Authors: Richard Styron, Tiegan Hobbs, Nick Harrichhausen, Murray Journeay

Abstract

The western margin of North America in the Cascadia region is known to be seismically active, but the locations, geometries, kinematics and slip rates of the primary upper plate faults are very incompletely known. This is in large part due to environmental challenges, including rugged terrain, dense vegetation, and rapid geomorphic processes that may quickly modify the signature left by crustal faulting. To improve seismic hazard analysis in the area, we are characterizing hundreds of faults throughout British Columbia, Washington, Oregon and their periphery through the construction of a large-scale, high-resolution tectonic block model.
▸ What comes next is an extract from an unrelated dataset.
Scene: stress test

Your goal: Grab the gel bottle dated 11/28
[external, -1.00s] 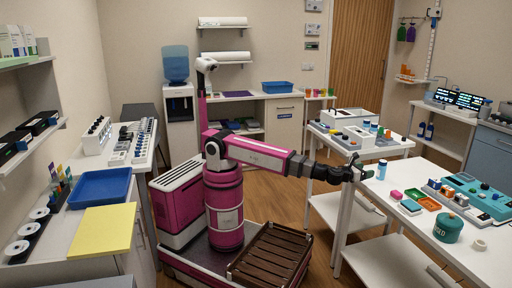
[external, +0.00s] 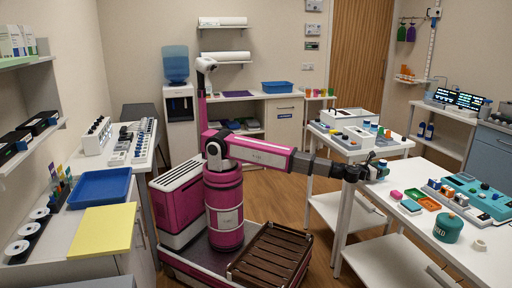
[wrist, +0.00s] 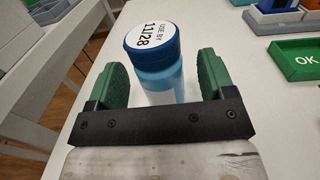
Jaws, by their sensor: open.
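The gel bottle (wrist: 160,78) is light blue with a darker blue cap, and its white lid label reads "USE BY 11/28". It stands on the white table in the wrist view. My gripper (wrist: 165,75) is open, with one green finger pad on each side of the bottle; I cannot tell whether either pad touches it.
A green tray marked OK (wrist: 297,58) lies to the right in the wrist view. The table's left edge (wrist: 75,85) is close to my left finger.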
In the model, independently-moving blocks are separated by faults, which slip at the rate of local relative block motion. This technique allows us to incorporate and integrate a range of datasets including geologic mapping, high-resolution topography data, GNSS geodetic data, and Quaternary fault slip rate data. To make the model, fault traces are mapped in GIS. Then, blocks are constructed by connecting fault traces, considering these same data as well as earthquake hypocenters as well as other available information. The block modeling program then solves for the rotation poles of all blocks by inverting GNSS and Quaternary fault slip rate data, and accounting for the effects of locking of faults and the Cascadia megathrust on GNSS velocities, and predicts internally-consistent slip rates for each fault in the model. As this work is in progress, we will present provisional results, and discuss the possibilities and challenges of the work, including the nature of fault connectivity and off-fault deformation.